--- start MATERIAL SUPPLIED ---
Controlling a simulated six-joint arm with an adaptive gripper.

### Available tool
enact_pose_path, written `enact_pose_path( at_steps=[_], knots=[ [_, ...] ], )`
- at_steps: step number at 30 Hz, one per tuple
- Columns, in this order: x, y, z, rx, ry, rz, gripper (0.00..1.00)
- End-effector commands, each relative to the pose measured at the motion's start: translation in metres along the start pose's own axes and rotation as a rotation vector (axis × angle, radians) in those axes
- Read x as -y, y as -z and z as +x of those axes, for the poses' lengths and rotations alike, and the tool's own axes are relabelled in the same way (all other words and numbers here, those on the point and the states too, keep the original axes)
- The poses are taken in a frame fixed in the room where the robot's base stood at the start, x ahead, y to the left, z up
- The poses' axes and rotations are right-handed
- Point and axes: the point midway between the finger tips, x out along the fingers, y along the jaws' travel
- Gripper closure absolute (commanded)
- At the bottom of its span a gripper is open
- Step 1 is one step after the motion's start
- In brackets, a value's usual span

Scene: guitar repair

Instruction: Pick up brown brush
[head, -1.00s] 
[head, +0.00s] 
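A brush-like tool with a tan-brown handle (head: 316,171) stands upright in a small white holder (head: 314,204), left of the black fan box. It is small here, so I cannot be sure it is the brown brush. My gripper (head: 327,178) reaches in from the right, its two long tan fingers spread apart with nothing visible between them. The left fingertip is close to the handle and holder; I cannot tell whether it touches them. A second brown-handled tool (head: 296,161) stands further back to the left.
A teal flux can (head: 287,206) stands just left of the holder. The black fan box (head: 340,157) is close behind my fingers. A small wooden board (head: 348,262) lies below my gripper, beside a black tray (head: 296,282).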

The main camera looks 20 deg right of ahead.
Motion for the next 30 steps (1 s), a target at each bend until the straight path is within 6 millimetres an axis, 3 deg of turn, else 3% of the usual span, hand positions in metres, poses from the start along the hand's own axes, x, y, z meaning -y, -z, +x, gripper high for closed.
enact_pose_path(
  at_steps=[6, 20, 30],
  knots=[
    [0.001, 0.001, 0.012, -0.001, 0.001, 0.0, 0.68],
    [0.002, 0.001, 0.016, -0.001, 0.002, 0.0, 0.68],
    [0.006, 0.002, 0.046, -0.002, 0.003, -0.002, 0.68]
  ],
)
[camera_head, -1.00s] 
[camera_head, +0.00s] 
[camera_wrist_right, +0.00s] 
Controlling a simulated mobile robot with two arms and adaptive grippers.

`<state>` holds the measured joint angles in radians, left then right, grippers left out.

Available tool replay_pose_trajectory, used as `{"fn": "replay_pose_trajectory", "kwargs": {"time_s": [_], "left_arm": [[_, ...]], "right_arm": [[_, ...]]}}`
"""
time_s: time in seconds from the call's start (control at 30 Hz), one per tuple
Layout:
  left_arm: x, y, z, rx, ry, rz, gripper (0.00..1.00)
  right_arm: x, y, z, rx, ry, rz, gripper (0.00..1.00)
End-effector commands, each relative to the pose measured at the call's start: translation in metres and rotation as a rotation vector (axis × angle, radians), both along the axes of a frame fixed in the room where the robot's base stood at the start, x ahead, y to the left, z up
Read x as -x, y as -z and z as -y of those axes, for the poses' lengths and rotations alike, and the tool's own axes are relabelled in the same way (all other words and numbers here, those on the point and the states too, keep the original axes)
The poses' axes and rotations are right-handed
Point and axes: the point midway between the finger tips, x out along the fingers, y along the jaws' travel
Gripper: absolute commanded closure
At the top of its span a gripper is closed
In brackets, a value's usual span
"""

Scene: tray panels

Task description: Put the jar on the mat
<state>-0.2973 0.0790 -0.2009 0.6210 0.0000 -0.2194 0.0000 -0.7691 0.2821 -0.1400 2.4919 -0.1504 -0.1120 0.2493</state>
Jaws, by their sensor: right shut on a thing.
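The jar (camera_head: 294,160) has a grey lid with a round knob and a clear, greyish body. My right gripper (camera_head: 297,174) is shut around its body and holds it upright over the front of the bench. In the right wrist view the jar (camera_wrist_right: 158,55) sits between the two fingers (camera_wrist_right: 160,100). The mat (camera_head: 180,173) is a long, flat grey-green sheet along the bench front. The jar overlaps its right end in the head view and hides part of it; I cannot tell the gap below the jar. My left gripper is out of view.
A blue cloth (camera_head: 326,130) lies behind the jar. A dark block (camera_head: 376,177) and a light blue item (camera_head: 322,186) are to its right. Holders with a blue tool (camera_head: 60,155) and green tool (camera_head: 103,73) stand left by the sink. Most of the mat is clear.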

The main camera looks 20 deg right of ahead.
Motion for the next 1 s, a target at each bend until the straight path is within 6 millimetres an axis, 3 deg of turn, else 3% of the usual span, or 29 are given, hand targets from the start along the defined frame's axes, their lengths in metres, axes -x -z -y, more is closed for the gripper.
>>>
--- end MATERIAL SUPPLIED ---
List every line from the entries above in which "tuple" appears.

- at_steps: step number at 30 Hz, one per tuple
time_s: time in seconds from the call's start (control at 30 Hz), one per tuple

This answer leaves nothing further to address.